**** SUPPLIED RECORDS
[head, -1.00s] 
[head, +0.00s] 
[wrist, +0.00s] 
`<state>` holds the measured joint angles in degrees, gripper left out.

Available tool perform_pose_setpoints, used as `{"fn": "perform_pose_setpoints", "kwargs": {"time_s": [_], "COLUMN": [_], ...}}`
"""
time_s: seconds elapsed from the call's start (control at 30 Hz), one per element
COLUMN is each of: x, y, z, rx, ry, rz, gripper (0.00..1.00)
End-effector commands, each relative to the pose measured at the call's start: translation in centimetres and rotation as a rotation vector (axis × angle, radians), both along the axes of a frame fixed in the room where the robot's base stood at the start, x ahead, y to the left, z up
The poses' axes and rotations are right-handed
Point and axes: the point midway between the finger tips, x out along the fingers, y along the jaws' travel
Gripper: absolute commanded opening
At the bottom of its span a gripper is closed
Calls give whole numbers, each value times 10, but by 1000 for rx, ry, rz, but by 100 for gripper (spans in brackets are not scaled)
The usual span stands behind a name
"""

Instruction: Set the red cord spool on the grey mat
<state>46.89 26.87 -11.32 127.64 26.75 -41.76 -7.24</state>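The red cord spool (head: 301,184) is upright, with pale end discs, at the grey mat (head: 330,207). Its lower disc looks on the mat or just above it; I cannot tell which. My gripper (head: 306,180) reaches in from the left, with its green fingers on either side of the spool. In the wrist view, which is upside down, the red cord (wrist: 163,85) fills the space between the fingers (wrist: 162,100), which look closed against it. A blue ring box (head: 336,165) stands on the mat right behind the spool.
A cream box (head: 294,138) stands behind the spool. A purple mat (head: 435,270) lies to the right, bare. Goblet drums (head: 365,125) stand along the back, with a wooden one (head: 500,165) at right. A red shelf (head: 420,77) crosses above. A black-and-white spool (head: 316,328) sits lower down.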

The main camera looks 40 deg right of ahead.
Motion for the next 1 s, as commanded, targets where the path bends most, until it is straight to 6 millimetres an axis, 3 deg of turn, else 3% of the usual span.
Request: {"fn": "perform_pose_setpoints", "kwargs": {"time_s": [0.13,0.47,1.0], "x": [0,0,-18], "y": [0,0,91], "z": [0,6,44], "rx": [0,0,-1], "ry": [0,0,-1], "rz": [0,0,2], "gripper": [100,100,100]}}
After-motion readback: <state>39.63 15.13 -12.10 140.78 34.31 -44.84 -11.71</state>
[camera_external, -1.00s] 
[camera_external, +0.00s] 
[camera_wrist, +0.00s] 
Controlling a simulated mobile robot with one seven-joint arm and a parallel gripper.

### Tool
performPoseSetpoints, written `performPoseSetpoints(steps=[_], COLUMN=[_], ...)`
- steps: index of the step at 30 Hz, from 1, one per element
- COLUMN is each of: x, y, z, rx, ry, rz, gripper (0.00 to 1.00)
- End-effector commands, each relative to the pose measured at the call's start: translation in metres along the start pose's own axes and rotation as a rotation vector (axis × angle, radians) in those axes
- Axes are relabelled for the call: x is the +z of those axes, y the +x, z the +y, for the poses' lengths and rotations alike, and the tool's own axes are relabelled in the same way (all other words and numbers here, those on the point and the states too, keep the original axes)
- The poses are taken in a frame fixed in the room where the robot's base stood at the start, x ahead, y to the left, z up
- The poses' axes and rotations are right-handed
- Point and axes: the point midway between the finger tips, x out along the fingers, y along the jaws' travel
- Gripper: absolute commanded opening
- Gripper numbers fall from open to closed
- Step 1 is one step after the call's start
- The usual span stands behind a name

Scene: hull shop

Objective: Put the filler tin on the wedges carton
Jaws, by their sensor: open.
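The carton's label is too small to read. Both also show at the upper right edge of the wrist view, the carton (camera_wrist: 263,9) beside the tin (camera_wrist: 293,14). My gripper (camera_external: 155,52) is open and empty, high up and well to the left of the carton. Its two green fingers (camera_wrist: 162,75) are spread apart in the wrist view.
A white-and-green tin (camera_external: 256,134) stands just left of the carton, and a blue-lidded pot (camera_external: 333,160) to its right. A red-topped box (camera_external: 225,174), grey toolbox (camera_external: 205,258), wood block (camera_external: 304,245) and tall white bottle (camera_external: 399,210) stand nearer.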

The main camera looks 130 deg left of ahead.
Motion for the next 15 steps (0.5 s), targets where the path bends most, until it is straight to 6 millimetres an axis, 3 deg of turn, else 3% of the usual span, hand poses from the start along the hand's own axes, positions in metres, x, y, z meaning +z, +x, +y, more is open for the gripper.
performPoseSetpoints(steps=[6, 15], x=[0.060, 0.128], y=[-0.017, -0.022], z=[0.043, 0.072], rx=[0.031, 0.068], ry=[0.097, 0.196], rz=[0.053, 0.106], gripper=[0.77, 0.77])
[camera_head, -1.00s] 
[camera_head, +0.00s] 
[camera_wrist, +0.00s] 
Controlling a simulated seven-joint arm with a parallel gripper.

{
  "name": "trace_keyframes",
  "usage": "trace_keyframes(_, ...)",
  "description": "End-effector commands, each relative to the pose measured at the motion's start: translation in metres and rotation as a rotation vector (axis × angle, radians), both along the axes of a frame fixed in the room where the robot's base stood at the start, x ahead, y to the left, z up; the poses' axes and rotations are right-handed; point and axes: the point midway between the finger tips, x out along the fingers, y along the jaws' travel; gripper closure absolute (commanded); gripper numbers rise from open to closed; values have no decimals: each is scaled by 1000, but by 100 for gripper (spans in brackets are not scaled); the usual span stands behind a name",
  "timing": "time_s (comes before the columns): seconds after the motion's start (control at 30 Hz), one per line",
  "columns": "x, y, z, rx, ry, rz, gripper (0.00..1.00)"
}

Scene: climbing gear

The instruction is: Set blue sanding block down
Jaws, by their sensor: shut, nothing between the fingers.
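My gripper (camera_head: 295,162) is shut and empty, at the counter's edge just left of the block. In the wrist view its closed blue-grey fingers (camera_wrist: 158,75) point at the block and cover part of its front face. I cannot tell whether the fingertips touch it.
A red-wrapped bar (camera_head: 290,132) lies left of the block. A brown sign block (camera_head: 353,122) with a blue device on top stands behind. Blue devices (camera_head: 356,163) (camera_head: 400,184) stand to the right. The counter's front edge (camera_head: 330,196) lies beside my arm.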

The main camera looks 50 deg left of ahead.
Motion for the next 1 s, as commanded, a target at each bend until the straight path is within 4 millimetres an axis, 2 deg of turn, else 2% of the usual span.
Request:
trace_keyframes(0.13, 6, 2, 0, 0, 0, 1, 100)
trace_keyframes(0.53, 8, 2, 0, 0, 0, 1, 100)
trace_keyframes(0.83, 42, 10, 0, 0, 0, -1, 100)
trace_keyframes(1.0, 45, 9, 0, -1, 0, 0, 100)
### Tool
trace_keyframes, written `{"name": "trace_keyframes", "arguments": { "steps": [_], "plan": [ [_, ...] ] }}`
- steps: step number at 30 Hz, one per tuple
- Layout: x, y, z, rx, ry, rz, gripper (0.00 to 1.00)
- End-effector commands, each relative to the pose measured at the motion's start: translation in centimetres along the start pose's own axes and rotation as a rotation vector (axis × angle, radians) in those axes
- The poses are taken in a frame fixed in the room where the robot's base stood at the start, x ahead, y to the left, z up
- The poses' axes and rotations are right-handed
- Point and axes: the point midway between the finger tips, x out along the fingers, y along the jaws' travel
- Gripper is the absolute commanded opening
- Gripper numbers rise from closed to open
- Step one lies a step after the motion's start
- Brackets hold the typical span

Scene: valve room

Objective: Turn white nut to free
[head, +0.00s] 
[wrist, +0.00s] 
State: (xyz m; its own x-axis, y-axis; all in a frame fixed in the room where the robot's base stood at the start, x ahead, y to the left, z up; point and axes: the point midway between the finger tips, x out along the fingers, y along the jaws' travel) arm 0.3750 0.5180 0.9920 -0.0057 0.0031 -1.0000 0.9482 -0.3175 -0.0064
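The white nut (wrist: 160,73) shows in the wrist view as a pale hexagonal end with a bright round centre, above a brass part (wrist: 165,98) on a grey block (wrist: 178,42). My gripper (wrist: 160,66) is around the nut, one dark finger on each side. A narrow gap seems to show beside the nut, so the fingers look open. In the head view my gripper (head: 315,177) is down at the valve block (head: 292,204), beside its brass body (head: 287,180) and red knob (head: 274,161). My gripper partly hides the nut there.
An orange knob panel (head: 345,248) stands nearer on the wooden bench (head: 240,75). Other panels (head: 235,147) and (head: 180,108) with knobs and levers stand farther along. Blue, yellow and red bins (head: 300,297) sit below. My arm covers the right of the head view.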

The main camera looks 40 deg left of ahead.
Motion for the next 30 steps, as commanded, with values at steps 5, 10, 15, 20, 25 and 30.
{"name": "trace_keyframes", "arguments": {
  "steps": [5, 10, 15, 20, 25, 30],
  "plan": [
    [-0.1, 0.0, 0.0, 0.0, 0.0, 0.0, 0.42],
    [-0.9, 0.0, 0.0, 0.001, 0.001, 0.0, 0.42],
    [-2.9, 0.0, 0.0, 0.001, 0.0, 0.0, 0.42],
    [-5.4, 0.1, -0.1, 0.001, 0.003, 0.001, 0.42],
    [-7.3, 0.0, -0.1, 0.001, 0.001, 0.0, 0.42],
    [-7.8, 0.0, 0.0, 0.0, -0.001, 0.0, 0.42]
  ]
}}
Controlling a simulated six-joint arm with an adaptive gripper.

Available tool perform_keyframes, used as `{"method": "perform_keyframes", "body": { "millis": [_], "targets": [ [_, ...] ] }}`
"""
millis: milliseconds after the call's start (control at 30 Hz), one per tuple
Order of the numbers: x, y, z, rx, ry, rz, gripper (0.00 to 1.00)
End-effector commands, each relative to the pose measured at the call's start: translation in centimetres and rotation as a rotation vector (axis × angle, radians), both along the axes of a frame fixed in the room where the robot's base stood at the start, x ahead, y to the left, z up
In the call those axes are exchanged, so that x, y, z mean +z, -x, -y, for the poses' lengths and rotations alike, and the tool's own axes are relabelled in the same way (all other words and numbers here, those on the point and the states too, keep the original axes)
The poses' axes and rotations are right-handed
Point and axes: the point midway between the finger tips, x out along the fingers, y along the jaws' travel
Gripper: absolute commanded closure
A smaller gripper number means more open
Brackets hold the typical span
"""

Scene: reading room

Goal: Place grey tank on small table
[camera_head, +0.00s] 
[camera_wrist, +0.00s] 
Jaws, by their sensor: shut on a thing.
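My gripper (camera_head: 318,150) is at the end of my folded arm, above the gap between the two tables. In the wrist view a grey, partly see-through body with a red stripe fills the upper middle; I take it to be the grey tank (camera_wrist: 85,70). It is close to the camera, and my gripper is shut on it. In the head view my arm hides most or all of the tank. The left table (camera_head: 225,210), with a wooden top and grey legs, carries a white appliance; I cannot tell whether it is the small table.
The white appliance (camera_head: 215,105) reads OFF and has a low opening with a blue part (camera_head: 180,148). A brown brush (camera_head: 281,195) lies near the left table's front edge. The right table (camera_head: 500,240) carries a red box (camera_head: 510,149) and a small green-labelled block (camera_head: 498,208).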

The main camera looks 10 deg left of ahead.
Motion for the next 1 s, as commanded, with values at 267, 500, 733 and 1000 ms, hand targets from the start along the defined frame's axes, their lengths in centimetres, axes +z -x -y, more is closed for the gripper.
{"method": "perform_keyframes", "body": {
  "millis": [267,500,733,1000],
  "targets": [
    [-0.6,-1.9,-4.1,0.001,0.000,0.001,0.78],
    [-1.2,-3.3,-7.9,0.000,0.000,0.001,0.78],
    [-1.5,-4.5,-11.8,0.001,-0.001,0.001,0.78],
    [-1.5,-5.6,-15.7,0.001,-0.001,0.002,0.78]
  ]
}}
********
Gather every line from the listing above in which "absolute" appears, and copy those lines.

FINAL RESULT –
Gripper: absolute commanded opening
- Gripper: absolute commanded opening
  "description": "End-effector commands, each relative to the pose measured at the motion's start: translation in metres and rotation as a rotation vector (axis × angle, radians), both along the axes of a frame fixed in the room where the robot's base stood at the start, x ahead, y to the left, z up; the poses' axes and rotations are right-handed; point and axes: the point midway between the finger tips, x out along the fingers, y along the jaws' travel; gripper closure absolute (commanded); gripper numbers rise from open to closed; values have no decimals: each is scaled by 1000, but by 100 for gripper (spans in brackets are not scaled); the usual span stands behind a name",
- Gripper is the absolute commanded opening
Gripper: absolute commanded closure

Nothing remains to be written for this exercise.